4:43 minutes
David is a five-minute pseudo music video that features an upbeat melodic soundtrack with a duet by the artist Guan Xiao and frequent collaborator (and KADIST collection) artist Yu Honglei. Three screens display a collection of home videos filmed and uploaded by tourists at the Galleria dell’Accademia in Florence capturing Michelangelo’s eponymous masterpiece. The mass popularity and commodification of this artwork is further exaggerated with the numerous forms that we encounter and consume the image or likeness of the sculpture in our daily lives. The artist and Yu cheekily sing about the empty obsession toward this work and how its ubiquitous presence has rendered its true value and significance meaningless and neutral. Guan’s satirical statement on this particular Renaissance icon is twofold. It is a testament to how the influence of the consumption of images has propagated a cycle of overproduced “useless” (poor quality) material and neutralized the spectator’s ability to marvel at the extraordinary. This indifference especially resonates in today’s social media culture where a “like” is but a fleeting and empty sentiment. In addition, Guan’s choice of subject intentionally references what is dominantly considered to be a work of art in its most perfected form. This speaks to the artist’s frustration towards classification—which circles back to her interest in altering perception—and being categorized according to a Western standard.

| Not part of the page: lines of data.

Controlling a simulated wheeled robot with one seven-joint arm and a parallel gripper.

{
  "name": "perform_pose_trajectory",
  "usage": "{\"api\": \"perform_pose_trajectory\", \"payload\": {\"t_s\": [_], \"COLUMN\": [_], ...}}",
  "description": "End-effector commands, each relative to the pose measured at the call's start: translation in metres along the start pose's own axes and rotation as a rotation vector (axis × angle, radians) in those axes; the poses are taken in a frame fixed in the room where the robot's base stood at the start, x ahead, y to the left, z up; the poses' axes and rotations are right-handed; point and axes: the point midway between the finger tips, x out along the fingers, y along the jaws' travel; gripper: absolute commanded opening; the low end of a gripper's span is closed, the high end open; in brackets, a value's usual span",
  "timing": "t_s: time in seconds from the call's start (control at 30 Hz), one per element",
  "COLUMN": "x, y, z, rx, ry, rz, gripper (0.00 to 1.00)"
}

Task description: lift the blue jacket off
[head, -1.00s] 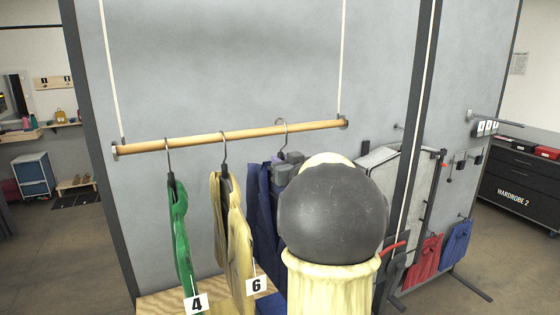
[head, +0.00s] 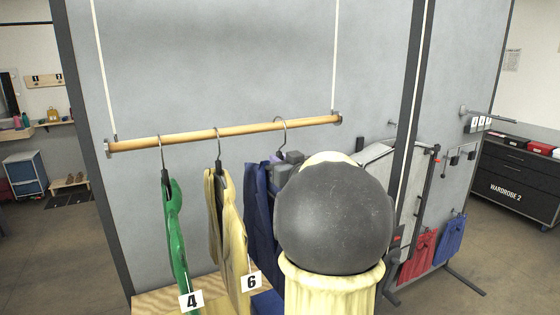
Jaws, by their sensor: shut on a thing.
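The blue jacket (head: 260,215) hangs on the wooden rail (head: 225,131) at the right of the row, on a hanger with a metal hook (head: 284,138). The hook still sits over the rail. My gripper (head: 284,160) is at the top of this hanger, just below the rail, and is shut on it. My dark, round arm joint and cream arm link hide most of the gripper and the jacket's right side. Exactly where the fingers grip cannot be seen.
A yellow garment (head: 230,230) tagged 6 hangs close to the left of the blue jacket. A green garment (head: 176,235) tagged 4 hangs farther left. A grey wall panel (head: 220,70) stands behind the rail. Red (head: 418,258) and blue (head: 449,240) garments hang at the right.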

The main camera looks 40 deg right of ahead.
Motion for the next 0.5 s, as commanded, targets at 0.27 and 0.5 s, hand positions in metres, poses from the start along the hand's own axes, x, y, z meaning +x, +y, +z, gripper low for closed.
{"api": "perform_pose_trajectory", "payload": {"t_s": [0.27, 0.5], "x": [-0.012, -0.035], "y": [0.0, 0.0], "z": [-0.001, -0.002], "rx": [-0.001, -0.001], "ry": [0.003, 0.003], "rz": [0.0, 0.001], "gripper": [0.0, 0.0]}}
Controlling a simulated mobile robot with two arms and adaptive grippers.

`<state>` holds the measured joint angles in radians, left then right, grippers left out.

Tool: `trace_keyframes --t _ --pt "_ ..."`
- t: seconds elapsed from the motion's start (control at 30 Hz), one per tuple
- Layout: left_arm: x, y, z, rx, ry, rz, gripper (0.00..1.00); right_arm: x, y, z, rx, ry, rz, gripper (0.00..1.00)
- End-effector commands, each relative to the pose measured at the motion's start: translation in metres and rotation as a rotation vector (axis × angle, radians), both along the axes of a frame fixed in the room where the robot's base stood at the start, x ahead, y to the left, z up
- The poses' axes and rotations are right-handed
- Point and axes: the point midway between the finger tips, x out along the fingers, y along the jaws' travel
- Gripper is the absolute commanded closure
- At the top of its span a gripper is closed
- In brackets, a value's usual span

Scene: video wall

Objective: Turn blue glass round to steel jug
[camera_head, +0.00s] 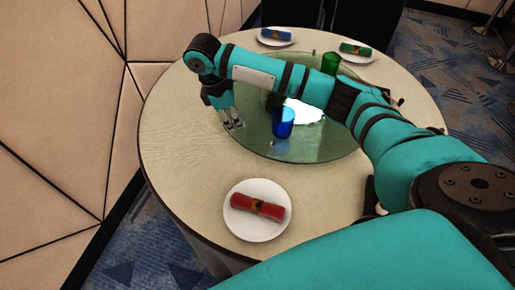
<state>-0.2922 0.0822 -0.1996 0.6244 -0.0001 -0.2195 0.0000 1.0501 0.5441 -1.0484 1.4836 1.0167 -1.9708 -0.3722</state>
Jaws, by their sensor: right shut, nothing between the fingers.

Guan Xiao is known for her videos composed primarily of found images and videos and her sculptures that explore the logic by which things relate to one another. Her practice addresses ideas of permanence, transformations, and perception Since the beginning of her practice, she began collecting material from various sources including YouTube, DVDs, home video libraries and other footage archives in addition to producing her own original content. Her sculptures often reference forms of the old—mimicking relic-like characteristics and totemic shapes—juxtaposed within a contemporary configuration. For example, The Documentary: Geocentric Puncture (2012) positioned fake artifacts against professional photography studio sets. In a similar way with her videos, Guan initiates a rereading of existing material by presenting a new visual language that is stripped of context and resists pre-conceived associations. Conceding equal importance to objects, people and phenomena, Guan Xiao’s videos often explore how our experience of browsing the Internet shapes our vision of the world and our own – always in transformation – identities.